*WRITTEN PROBLEM:*
Pull out each line of the data that includes the word "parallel".

*RECORD EXCERPTS:*
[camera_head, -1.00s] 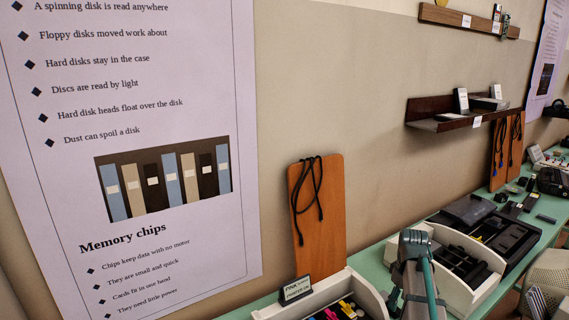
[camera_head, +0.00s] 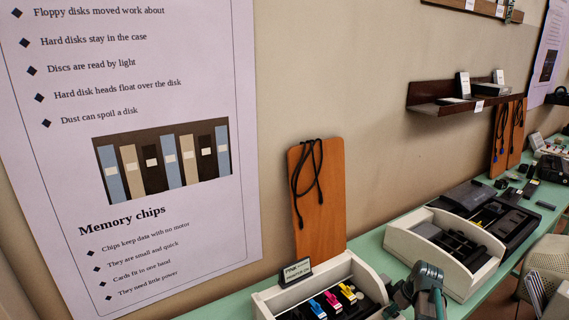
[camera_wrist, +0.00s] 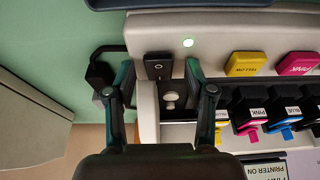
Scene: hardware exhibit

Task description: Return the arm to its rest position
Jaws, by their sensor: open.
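My gripper (camera_wrist: 159,72) is open in the wrist view, its two dark fingers apart with nothing held between them. It hangs over the left end of a pale printer housing (camera_wrist: 212,20). A black switch plate (camera_wrist: 158,66) and a small white knob (camera_wrist: 170,98) show between the fingers. I cannot tell whether the fingertips touch the housing. In the head view my grey-green arm end (camera_head: 427,285) is low, by the right side of the printer (camera_head: 345,272); its fingers are not clear there.
Yellow, pink and blue cartridges (camera_wrist: 285,120) sit right of my gripper. A black plug (camera_wrist: 100,75) is to its left. In the head view, a white open bin (camera_head: 440,245) stands close behind my arm; a wooden board (camera_head: 330,200) leans on the wall.

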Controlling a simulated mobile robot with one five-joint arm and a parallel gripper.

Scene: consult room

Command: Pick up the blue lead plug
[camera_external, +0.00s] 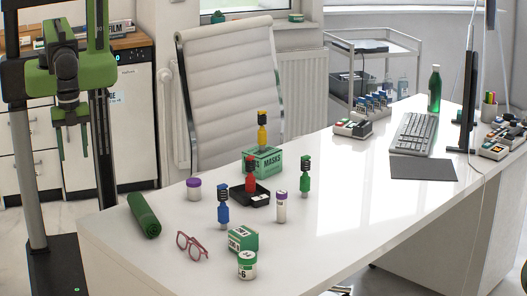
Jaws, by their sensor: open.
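The blue lead plug (223,208) stands upright on the white desk (330,225), with its dark top up. It is between the red glasses and the black tray. Similar plugs are near it: a red one (250,178) at the black tray, a yellow one (262,132) on the green masks box, and a green one (305,178) to the right. My gripper (71,143) is open and empty, pointing down at the upper left, well apart from the blue plug and higher than the desk top.
A green roll (144,215), red glasses (191,246), a purple-lidded jar (194,189), a black tray (258,198), a purple-capped tube (281,208), a green-white box (243,239) and a round tub (247,265) surround the plug. The masks box (262,161) stands behind. The desk's middle right is clear.

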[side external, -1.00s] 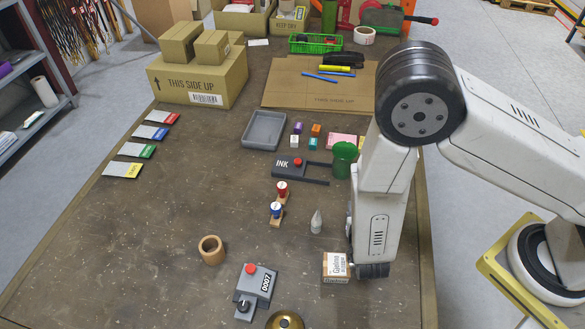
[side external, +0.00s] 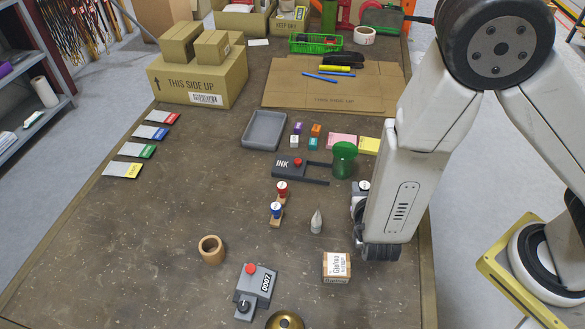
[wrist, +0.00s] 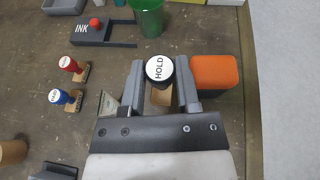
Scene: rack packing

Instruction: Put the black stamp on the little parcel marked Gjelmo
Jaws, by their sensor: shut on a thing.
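The black stamp has a white round top marked HOLD (wrist: 159,68). Its top also shows in the side view (side external: 362,186), at the left edge of my arm. My gripper (wrist: 161,85) is shut on the stamp, one finger on each side of it. A brown piece under the handle shows in the wrist view; the stamp's lower end is mostly hidden. The little parcel marked Gjelmo (side external: 337,268) is a small light-brown box on the table in the side view, nearer the camera than my gripper and apart from it. The parcel is not clearly seen in the wrist view.
The ink pad (side external: 287,165) and green cup (side external: 344,158) are behind. An orange block (wrist: 215,76) is close right.

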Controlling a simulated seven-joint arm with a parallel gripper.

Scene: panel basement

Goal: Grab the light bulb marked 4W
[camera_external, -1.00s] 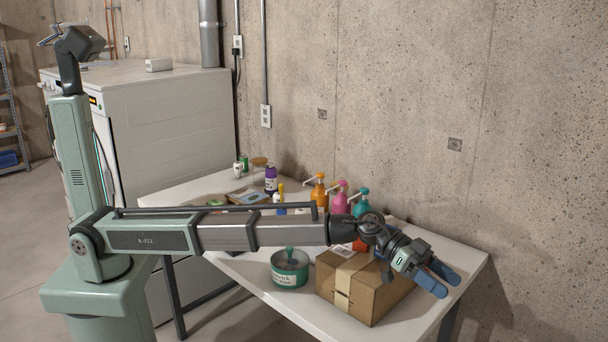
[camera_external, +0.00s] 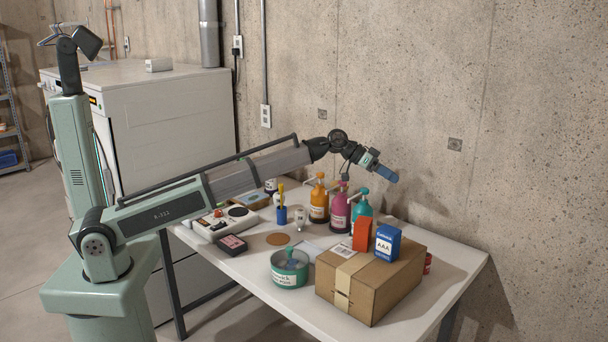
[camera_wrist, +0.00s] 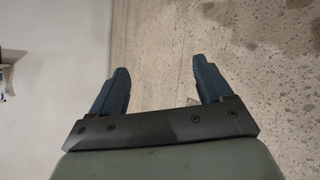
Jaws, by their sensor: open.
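A small pale object that looks like a light bulb (camera_external: 300,216) stands on the white table, left of the orange pump bottle; any marking on it is too small to read. My gripper (camera_external: 388,175) is raised above the back right of the table, above and right of the pump bottles and well away from the bulb. In the wrist view my gripper (camera_wrist: 163,82) has its two blue fingers apart with nothing between them. No bulb shows in the wrist view.
Orange (camera_external: 319,200), pink (camera_external: 339,212) and teal (camera_external: 361,205) pump bottles stand at the back. A cardboard box (camera_external: 375,285) carries red (camera_external: 362,235) and blue (camera_external: 387,243) packets. A green tin (camera_external: 289,270) is in front. The white table's (camera_external: 235,268) front left is partly clear.

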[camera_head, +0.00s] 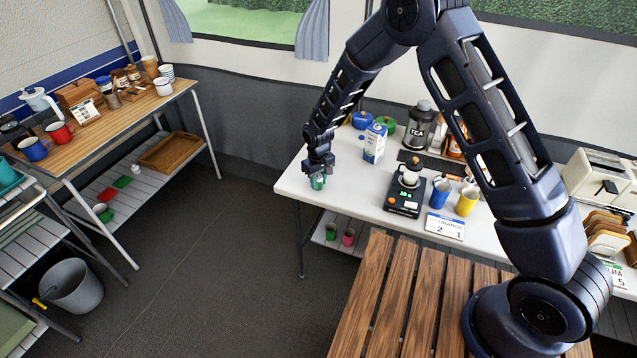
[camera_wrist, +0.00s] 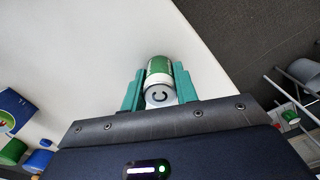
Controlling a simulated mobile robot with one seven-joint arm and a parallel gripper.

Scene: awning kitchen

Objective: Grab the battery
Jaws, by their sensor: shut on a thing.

*CORRECT OUTPUT:*
Controlling a simulated mobile robot with one five-joint arm and a parallel gripper.
Controlling a simulated seven-joint arm with a parallel gripper.
Controlling a simulated mobile robot with one seven-joint arm and a parallel gripper.

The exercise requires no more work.